C++ pointer to char

Question

#include<iostream>

namespace std;

void main(){
    char *ch;
    char nch;
    cout<<"\n"<<sizeof(ch);
    cout<<\n"<<sizeof(nch);
    cout<<"\n"; 
    return 0;
} 

This program would print the output as:

8
1

Why does the size of char type change when it is a pointer?

Answer 1

Pointers are not the data they're pointing to and char * is not the same type as char.

Most pointers have the same size and it's generally machine architecture dependent, in your case it happend to be 8 bytes, so you pretty much can expect something among the lines:

int* pInt;
char* pChar;
std::cout << (sizeof(pInt) == sizeof(pChar)); // prints 1 for true

On the other hand sizeof(char) is guaranteed to return 1. But this still doesn't guarantee the ammount of actual memory used to store it, funny enough.

If you want to get the size of actual data pointed to by the pointer you, of course, can dereference it:

std::cout << sizeof(*ch); // prints 8

Answer 2

sizeof *ch

The catch is that ch is a pointer to char, so ch is not a char.

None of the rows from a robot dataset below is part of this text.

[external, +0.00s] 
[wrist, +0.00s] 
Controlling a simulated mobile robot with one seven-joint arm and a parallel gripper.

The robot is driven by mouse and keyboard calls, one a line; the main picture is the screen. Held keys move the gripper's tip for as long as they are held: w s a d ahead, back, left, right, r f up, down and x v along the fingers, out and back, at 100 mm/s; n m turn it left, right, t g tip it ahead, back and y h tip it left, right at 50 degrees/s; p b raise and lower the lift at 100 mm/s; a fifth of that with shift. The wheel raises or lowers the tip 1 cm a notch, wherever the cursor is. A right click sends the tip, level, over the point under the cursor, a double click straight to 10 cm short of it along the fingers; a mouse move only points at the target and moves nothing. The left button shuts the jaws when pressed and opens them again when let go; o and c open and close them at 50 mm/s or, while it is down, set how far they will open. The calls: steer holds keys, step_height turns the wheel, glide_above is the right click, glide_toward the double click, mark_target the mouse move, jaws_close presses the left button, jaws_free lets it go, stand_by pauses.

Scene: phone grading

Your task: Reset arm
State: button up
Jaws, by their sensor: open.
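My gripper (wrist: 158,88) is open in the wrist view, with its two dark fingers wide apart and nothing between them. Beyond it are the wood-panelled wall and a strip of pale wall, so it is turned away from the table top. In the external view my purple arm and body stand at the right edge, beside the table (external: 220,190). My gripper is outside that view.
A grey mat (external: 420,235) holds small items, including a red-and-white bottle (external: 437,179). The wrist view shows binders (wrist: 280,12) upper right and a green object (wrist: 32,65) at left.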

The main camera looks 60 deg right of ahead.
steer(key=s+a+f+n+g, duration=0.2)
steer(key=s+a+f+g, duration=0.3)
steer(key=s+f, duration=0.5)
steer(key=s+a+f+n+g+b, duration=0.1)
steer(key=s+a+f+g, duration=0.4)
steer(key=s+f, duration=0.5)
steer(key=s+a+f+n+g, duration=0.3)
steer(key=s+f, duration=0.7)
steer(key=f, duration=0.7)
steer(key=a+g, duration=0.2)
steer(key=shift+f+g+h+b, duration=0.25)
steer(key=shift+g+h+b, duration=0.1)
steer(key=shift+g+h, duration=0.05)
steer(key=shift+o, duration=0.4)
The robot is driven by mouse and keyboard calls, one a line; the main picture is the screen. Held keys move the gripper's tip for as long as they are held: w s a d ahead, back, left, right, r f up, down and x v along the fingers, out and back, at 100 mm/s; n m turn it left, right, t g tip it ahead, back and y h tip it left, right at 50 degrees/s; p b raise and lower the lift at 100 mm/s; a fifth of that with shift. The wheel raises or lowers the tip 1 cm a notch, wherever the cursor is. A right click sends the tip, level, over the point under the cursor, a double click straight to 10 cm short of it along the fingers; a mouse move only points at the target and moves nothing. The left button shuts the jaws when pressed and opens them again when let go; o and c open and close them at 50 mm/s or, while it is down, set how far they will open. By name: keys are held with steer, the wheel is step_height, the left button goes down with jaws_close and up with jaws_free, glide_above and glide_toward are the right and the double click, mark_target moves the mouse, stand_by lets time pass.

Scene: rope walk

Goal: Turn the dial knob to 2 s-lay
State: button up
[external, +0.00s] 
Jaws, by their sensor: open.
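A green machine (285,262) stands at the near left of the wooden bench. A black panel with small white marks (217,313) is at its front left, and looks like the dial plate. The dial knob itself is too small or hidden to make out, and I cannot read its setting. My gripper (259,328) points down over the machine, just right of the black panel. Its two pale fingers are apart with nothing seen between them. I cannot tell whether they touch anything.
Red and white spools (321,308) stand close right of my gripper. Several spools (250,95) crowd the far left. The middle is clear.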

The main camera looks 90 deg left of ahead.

It just stores an address. For storing an address, it needs some space and in many systems, that happen to be 8 bytes

sizeof(nch)

prints the size of char type in a system and it is 1 byte.

Answer 3

Pointer to char is not a char, it is a pointer. Size of a pointer does not depend on the size of the object it points to. Because pointer is basically an address of the first byte of the object.

Answer 4

It doesn't, but the size of a pointer may be different than the size of a character. If you change your code from sizeof(ch) to sizeof(*ch), then you'll get 1 1.